What is needed:
Output nothing but the lines from the one with "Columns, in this" through the one with "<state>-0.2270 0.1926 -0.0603", including both. Leave the pictures out of the copy.

-------------------------

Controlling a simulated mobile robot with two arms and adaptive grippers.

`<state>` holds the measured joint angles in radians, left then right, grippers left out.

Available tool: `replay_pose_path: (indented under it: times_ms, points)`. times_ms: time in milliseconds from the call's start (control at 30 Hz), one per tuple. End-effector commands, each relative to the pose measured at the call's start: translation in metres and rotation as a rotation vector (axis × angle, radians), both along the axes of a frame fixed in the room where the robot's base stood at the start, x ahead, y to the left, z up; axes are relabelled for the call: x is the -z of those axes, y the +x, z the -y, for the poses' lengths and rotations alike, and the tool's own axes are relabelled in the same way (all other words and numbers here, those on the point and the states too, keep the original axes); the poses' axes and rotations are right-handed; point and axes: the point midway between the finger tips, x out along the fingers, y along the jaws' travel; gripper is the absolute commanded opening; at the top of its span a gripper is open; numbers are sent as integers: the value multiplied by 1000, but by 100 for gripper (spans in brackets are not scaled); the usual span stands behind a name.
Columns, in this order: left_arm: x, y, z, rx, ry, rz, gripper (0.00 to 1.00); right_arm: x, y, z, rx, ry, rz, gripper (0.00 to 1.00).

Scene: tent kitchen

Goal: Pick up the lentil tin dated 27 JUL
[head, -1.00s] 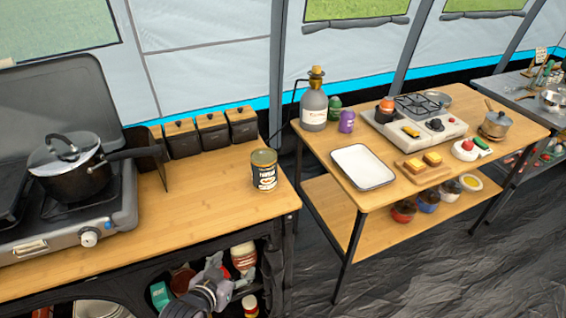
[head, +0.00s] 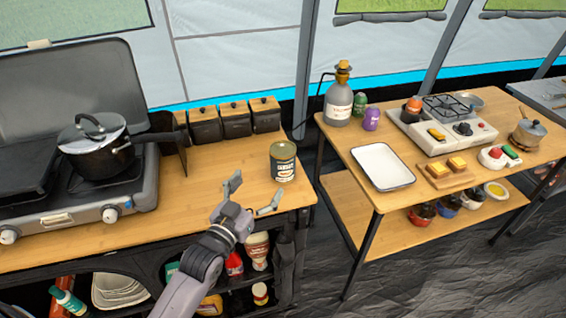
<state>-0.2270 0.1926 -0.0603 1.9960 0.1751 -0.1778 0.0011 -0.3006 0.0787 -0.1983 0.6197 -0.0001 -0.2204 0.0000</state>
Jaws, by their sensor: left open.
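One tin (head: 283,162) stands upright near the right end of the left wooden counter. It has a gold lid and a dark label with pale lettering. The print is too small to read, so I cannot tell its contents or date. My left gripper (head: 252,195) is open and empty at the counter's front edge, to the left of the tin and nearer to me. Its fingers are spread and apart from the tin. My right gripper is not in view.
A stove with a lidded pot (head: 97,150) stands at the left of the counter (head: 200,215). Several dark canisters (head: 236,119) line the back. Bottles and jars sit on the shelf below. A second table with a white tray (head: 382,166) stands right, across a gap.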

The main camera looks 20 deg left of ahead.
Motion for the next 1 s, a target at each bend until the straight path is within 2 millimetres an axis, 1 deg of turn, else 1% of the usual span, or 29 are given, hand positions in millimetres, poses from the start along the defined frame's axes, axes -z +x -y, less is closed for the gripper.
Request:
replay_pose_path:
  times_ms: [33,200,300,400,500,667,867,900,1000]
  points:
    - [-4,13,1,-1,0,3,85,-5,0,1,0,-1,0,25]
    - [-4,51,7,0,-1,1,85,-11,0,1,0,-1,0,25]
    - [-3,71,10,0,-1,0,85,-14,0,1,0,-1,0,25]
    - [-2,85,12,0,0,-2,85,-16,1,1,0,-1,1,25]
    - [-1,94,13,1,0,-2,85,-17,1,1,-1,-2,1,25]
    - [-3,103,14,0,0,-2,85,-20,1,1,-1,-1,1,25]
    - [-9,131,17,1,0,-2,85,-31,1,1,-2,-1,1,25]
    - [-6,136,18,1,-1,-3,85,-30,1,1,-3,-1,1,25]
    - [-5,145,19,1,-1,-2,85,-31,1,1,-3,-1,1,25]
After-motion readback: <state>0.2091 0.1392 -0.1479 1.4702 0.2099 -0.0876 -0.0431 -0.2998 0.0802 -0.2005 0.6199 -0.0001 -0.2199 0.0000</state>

-------------------------

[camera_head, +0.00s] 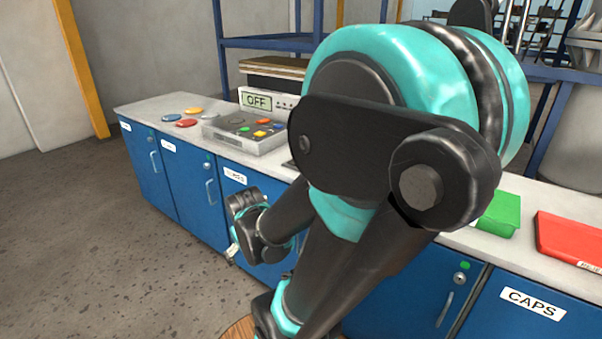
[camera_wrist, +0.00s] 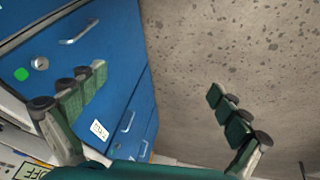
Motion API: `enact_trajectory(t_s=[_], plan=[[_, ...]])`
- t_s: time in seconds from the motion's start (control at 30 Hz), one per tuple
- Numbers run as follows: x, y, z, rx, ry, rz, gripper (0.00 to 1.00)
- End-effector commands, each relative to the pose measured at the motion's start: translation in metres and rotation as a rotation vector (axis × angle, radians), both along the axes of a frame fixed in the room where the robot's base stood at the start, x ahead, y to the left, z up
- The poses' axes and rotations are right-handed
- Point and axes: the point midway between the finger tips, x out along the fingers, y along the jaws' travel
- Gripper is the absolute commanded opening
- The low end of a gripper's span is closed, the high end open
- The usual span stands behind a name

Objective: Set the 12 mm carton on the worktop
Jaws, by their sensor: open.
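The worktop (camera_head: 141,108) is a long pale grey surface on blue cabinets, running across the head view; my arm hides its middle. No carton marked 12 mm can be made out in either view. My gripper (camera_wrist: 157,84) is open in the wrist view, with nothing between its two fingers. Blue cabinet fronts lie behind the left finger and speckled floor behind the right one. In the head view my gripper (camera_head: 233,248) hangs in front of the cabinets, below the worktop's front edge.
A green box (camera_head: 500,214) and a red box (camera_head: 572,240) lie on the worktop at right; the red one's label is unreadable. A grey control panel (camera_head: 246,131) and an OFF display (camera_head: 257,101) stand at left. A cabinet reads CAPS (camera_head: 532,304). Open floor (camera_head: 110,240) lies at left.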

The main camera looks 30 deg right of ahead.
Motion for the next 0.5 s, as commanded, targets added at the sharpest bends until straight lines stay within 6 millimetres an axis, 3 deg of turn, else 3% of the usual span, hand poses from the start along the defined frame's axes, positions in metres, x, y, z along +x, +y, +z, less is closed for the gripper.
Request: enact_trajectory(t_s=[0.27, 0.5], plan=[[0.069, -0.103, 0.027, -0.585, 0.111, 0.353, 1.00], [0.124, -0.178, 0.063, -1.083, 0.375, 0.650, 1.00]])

-------------------------

Response below:
Columns, in this order: left_arm: x, y, z, rx, ry, rz, gripper (0.00 to 1.00); right_arm: x, y, z, rx, ry, rz, gripper (0.00 to 1.00).

Scene: tent kitchen

Goal: Pick up the lentil tin dated 27 JUL
[head, -1.00s] 
[head, +0.00s] 
<state>-0.2270 0.1926 -0.0603 1.9960 0.1751 -0.1778 0.0011 -0.3006 0.0787 -0.1983 0.6197 -0.0001 -0.2204 0.0000</state>

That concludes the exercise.